E un esempio a tutto tondo ci viene offerto dal paradigma "cubico",
tridimensionale, di suoi scritti in cui la vis dinamica del cronista, si
intreccia con il talento del romanziere, rafforzandosi nella scientificità del
saggista.
Agrigentino di nascita, l'Autore, ha un passato d'artista (scuola di pittura a
Palermo) che, certamente ha regalato note di vivezza cromatica alla sua
capacità letteraria.
Giornalista professionista, in età giovanissima, è approdato negli anni
Settanta al "Corriere della Sera " a Milano, città in cui vive
tuttora con Giovanna, la moglie.

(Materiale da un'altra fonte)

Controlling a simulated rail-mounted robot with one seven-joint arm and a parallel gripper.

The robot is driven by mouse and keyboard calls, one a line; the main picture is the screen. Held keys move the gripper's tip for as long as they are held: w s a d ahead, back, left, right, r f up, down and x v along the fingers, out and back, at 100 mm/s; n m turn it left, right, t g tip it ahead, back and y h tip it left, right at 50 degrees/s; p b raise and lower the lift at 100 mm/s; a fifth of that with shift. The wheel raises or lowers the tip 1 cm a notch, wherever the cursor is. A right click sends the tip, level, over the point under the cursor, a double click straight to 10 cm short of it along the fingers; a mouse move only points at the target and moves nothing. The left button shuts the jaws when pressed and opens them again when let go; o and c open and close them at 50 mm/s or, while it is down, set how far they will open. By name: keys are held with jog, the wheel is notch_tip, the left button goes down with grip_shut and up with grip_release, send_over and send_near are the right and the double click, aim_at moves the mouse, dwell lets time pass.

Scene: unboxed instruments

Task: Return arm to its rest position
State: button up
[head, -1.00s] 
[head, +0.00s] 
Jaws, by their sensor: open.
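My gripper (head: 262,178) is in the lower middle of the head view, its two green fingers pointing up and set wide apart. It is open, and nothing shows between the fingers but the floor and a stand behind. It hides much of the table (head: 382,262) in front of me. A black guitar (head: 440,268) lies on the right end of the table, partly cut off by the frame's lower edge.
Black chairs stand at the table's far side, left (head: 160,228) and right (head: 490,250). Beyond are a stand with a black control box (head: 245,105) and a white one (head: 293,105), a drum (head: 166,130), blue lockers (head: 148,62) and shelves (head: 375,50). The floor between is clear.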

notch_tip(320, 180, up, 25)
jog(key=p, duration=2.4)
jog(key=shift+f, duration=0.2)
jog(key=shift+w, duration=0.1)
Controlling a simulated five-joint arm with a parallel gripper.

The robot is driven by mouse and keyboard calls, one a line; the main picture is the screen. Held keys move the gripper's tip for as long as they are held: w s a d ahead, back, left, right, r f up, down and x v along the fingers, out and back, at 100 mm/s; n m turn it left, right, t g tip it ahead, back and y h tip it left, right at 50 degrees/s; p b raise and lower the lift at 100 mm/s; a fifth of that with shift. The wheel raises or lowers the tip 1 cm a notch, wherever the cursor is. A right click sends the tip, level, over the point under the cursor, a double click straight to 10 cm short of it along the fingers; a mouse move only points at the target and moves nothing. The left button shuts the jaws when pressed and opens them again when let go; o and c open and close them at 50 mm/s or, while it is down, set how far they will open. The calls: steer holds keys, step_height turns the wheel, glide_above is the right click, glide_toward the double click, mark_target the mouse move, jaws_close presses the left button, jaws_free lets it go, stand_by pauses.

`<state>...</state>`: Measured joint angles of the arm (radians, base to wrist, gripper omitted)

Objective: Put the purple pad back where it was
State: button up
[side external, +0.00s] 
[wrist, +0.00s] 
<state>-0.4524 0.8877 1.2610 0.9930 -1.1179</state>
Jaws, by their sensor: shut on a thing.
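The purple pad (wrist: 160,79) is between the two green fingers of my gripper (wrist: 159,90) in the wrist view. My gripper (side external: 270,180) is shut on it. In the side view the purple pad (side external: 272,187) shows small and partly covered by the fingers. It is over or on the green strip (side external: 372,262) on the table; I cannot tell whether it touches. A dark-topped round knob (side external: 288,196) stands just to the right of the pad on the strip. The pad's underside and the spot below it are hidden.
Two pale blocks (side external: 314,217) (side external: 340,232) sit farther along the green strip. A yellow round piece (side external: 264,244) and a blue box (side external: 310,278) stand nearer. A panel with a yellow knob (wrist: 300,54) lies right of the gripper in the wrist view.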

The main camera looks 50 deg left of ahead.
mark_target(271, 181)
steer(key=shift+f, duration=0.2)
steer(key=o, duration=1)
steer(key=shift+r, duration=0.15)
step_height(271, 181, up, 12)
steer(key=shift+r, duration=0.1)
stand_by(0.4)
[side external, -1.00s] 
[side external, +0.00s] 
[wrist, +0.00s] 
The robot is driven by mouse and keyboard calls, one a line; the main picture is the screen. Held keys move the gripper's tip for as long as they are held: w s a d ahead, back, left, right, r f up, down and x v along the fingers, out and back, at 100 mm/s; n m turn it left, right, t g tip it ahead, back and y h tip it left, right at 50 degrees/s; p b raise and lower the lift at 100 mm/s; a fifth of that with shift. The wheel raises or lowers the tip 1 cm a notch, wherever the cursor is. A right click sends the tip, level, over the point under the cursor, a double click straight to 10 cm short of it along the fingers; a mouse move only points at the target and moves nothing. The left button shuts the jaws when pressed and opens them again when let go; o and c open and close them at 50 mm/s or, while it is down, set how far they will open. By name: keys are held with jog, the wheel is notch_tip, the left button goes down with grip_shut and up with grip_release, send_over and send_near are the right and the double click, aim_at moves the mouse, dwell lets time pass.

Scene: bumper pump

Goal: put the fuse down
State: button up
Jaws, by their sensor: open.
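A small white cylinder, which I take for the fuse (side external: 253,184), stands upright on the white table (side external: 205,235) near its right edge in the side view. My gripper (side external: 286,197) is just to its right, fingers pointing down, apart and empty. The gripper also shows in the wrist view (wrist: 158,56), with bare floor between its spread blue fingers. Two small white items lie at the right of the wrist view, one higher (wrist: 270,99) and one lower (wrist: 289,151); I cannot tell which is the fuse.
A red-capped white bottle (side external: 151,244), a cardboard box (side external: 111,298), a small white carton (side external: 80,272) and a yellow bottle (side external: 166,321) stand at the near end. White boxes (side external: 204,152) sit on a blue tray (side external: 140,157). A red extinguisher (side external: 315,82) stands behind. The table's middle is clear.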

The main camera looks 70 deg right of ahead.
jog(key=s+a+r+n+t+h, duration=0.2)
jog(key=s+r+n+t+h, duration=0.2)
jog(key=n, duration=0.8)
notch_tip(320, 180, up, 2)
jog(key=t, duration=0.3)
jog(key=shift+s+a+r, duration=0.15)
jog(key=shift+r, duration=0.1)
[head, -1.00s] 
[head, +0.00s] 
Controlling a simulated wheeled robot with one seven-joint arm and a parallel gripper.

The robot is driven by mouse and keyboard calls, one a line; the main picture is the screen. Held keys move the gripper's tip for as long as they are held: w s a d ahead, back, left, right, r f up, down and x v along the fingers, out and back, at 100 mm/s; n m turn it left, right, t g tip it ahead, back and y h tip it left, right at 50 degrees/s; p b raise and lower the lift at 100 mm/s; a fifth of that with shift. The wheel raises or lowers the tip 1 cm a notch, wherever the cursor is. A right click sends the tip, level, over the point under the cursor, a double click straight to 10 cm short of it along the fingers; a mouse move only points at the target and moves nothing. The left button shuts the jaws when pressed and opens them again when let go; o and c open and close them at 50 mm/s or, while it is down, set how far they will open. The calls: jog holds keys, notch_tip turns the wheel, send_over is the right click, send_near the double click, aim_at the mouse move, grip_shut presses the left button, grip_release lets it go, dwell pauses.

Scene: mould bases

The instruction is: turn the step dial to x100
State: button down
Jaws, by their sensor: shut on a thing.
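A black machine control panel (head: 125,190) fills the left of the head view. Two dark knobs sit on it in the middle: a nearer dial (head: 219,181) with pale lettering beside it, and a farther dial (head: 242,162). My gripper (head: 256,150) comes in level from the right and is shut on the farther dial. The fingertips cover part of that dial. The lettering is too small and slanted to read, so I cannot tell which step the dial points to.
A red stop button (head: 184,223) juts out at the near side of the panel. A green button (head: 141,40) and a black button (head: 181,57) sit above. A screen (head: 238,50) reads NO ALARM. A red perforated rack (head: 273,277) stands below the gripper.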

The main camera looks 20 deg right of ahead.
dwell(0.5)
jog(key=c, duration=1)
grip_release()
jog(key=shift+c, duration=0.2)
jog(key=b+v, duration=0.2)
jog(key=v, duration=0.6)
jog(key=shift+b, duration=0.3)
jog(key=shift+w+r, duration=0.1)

Nel suo cuore la Sicilia continua ad avere
un posto di privilegio, e questo lo si evince anche da cataloghi-quasi saggi,
come Sicilia sconosciuta, che io ho avuto il piacere di recensire per le pagine
culturali dell' "Arena", opera in cui
l'autore va alla ricerca anche di luoghi inediti, angoli in ombra, a cui la sua
bella penna ha saputo dare luce.
Chi aveva mai sentito parlare, ad esempio di Caltabellotta
(che penso essere un luogo sciasciano), così percossa
dal vento, tanto da evocarci immagini di brughiera alla Emily
Brontë?
Tanto per ricordarvi un luogo non turicistizzato per
la massa.
L'abilità dell'autore, sta anche e soprattutto nel creare
"suture" ovvero letterarie cuciture tra i brani citati, visto
che nei suoi saggi, scomoda felicemente i più bei nomi della letteratura
siciliana, suturandoli, appunto, con indovinati entre
deux, suoi commenti, digressioni ariose e nel
contempo dense di pensiero.
Cosa porta l'autore dentro di sé del suo passato di cronista?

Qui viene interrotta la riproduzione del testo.